Data block
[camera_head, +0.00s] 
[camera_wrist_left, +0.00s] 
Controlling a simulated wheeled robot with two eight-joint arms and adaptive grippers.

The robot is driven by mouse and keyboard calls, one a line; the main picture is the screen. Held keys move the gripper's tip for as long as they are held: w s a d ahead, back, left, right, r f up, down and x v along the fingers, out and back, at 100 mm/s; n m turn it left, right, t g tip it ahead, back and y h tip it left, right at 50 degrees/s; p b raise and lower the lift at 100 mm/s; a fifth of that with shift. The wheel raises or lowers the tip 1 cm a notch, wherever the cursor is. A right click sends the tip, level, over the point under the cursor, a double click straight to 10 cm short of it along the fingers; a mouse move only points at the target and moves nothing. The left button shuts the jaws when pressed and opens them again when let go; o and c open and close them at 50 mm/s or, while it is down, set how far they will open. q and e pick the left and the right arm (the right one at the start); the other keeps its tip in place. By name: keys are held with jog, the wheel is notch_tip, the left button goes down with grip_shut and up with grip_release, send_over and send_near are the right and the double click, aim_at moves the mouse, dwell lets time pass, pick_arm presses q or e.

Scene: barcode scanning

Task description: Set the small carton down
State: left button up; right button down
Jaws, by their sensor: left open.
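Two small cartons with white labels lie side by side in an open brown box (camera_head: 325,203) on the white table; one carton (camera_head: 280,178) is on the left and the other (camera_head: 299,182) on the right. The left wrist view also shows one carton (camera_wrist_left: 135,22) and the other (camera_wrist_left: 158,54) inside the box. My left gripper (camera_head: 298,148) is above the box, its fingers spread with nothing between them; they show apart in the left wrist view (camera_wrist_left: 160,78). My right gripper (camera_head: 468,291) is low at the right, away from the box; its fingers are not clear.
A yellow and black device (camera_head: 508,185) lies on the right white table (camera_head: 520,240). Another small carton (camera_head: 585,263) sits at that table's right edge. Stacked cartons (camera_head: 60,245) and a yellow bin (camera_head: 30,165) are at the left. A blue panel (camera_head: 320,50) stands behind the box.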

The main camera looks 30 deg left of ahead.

Exercise instructions
Take the lines above from the first through the one containing "Controlling a simulated" and reproduce them exactly; include nothing else.

Full output
[camera_head, +0.00s] 
[camera_wrist_left, +0.00s] 
Controlling a simulated wheeled robot with two eight-joint arms and adaptive grippers.

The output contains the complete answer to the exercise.